— begin —
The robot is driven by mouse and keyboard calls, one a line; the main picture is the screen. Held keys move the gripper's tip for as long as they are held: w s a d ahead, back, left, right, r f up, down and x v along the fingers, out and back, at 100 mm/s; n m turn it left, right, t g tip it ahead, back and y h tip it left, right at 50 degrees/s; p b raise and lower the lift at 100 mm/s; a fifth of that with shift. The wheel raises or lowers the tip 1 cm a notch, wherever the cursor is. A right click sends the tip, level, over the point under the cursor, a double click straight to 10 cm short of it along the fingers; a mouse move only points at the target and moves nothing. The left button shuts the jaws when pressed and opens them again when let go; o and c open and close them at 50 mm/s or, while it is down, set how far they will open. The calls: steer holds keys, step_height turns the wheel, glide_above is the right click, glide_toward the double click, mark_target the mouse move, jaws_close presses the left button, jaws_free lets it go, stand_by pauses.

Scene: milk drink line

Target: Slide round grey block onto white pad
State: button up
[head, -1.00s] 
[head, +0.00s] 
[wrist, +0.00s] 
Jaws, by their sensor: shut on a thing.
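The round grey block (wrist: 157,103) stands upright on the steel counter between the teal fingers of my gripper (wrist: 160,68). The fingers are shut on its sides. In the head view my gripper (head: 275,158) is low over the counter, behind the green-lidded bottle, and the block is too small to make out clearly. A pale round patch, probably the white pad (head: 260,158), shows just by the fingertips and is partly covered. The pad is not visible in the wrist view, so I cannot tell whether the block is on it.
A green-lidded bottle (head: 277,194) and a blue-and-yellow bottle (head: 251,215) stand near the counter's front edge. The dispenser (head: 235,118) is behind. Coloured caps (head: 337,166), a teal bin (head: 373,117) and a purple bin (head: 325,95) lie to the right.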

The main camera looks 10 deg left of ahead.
— end —
Transcribe the whole listing with nothing added or left out.

The robot is driven by mouse and keyboard calls, one a line; the main picture is the screen. Held keys move the gripper's tip for as long as they are held: w s a d ahead, back, left, right, r f up, down and x v along the fingers, out and back, at 100 mm/s; n m turn it left, right, t g tip it ahead, back and y h tip it left, right at 50 degrees/s; p b raise and lower the lift at 100 mm/s; a fifth of that with shift. The wheel raises or lowers the tip 1 cm a notch, wherever the cursor is. A right click sends the tip, level, over the point under the cursor, a double click straight to 10 cm short of it along the fingers; a mouse move only points at the target and moves nothing. The left button shuts the jaws when pressed and opens them again when let go; o and c open and close them at 50 mm/s or, while it is down, set how far they will open. The calls: steer holds keys, step_height turns the wheel, glide_above is the right click, glide_toward the double click, mark_target the mouse move, jaws_close presses the left button, jaws_free lets it go, stand_by pauses.

Scene: milk drink line

Target: Slide round grey block onto white pad
State: button up
[head, -1.00s] 
[head, +0.00s] 
[wrist, +0.00s] 
Jaws, by their sensor: shut on a thing.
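The round grey block (wrist: 157,103) stands upright on the steel counter between the teal fingers of my gripper (wrist: 160,68). The fingers are shut on its sides. In the head view my gripper (head: 275,158) is low over the counter, behind the green-lidded bottle, and the block is too small to make out clearly. A pale round patch, probably the white pad (head: 260,158), shows just by the fingertips and is partly covered. The pad is not visible in the wrist view, so I cannot tell whether the block is on it.
A green-lidded bottle (head: 277,194) and a blue-and-yellow bottle (head: 251,215) stand near the counter's front edge. The dispenser (head: 235,118) is behind. Coloured caps (head: 337,166), a teal bin (head: 373,117) and a purple bin (head: 325,95) lie to the right.

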The main camera looks 10 deg left of ahead.

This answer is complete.